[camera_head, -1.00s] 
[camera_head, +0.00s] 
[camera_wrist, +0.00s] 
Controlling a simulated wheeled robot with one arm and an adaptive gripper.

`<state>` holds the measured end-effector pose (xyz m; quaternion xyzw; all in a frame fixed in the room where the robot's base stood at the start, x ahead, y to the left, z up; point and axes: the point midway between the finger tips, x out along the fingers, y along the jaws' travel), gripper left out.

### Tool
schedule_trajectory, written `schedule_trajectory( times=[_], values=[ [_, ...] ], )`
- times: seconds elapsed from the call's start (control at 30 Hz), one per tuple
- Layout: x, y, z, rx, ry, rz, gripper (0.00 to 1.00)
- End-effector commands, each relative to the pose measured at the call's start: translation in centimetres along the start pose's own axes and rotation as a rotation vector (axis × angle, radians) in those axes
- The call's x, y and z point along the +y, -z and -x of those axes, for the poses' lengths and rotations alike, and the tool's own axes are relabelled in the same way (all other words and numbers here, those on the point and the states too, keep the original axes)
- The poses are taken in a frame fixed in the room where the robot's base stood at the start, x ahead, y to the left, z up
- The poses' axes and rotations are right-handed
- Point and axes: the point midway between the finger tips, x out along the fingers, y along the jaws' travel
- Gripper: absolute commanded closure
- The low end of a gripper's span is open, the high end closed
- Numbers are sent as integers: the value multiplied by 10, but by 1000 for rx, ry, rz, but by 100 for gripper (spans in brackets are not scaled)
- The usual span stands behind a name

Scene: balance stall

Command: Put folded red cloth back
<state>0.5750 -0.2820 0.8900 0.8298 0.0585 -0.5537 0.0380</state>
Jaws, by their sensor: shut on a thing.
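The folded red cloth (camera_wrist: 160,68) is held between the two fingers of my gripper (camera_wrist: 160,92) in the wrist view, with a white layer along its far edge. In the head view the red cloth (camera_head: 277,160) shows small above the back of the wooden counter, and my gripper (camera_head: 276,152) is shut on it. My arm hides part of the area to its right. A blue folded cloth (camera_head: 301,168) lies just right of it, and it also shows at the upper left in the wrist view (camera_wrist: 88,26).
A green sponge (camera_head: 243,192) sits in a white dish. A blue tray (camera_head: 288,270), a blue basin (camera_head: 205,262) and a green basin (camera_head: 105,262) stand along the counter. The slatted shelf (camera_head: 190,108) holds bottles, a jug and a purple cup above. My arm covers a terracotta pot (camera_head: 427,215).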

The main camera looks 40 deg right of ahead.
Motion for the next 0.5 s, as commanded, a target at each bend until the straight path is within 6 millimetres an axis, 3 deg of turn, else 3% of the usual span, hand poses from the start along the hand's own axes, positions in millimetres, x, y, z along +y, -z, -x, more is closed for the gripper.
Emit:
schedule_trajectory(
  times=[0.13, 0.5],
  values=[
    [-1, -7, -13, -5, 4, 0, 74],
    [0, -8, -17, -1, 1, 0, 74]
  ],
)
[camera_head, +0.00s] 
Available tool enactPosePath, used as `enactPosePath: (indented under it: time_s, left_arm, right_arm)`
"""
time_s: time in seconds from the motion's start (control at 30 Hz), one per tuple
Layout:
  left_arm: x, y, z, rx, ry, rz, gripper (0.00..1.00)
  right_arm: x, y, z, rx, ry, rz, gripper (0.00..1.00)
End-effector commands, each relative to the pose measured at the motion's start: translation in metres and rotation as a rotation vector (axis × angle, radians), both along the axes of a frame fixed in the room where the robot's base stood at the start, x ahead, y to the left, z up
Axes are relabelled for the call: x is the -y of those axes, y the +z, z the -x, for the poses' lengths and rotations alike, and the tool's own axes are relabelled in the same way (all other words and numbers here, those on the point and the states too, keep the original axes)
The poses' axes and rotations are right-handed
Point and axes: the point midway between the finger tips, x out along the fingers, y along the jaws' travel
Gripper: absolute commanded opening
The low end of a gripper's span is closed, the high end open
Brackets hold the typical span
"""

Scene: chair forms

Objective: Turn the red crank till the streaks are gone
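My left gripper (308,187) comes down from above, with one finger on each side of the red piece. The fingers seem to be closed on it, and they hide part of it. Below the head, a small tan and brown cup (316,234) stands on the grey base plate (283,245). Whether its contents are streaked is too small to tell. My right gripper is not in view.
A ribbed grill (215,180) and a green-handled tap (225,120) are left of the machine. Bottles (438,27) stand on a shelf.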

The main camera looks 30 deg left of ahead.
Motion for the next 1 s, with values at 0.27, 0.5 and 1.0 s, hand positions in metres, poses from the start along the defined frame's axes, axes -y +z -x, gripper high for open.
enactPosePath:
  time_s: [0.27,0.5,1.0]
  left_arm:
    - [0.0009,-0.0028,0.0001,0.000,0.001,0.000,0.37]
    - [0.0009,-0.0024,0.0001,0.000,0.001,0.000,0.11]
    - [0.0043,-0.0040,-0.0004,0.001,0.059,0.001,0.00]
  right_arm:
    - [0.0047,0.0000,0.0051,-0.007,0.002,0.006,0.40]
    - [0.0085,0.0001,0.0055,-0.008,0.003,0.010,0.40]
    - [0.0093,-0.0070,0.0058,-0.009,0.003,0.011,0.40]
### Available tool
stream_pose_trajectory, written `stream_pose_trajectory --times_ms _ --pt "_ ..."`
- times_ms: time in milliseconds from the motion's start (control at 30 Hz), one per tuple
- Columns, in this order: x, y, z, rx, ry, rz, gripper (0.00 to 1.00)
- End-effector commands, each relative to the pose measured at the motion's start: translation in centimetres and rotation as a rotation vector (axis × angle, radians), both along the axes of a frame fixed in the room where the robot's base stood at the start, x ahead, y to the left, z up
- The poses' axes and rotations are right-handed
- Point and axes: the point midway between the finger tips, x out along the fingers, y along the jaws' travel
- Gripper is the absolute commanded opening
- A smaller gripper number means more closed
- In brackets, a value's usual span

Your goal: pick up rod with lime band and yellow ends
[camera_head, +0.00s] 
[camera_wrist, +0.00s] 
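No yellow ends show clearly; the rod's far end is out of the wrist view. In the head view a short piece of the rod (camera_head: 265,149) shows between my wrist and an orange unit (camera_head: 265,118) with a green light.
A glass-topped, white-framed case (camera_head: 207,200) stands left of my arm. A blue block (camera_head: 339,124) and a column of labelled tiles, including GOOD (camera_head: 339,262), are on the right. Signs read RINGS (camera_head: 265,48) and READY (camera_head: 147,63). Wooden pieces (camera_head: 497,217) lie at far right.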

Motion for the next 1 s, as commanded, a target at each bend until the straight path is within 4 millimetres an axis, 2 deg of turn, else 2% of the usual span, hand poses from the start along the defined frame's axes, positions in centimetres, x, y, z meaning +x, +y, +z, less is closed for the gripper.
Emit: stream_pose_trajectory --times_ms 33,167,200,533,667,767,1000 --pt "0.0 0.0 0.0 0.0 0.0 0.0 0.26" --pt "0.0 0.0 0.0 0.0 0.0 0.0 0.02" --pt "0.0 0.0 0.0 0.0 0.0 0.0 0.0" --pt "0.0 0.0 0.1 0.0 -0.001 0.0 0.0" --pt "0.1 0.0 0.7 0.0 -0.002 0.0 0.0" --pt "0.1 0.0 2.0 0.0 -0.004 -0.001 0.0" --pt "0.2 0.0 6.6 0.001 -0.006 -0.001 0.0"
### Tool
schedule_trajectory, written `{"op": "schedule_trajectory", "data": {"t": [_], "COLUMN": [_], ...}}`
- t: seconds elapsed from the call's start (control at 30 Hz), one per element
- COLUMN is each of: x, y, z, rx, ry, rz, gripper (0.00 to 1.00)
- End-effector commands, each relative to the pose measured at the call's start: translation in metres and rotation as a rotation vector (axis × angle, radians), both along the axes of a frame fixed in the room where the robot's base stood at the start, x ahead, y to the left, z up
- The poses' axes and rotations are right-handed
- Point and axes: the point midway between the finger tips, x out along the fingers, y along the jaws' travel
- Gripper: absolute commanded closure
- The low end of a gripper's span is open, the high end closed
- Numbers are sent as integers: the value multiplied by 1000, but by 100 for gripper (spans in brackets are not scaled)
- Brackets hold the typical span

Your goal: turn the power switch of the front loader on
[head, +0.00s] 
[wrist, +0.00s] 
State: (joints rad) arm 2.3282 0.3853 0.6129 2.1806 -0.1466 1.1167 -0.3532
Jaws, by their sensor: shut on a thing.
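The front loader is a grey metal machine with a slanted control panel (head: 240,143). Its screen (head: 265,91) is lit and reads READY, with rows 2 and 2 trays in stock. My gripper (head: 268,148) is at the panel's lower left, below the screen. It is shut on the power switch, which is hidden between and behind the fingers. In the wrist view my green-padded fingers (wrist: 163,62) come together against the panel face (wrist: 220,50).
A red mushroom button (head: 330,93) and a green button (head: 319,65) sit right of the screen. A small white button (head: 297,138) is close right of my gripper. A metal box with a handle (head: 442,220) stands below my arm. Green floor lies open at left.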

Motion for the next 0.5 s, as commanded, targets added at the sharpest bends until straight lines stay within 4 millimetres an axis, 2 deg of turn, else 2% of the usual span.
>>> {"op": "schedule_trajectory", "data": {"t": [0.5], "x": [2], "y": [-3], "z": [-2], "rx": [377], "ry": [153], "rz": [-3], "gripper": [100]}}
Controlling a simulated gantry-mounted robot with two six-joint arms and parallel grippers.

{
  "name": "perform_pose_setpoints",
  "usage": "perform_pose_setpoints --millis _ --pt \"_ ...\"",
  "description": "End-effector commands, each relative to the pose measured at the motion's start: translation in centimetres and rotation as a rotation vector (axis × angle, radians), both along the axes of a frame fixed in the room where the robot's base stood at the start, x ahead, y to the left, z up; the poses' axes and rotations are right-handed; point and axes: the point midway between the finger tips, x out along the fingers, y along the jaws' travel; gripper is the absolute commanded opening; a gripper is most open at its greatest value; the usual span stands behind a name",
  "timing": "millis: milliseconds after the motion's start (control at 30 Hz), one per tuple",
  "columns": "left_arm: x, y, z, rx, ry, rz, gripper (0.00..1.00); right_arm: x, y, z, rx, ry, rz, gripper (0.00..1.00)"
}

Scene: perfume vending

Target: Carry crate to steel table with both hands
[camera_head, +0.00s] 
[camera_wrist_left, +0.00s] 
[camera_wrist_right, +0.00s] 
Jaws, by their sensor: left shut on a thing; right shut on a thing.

────────────────────

Directive
Gather every line from the listing above in which "Scene" appears, and copy those lines.

Full output
Scene: balance stall
Scene: chair forms
Scene: perfume vending

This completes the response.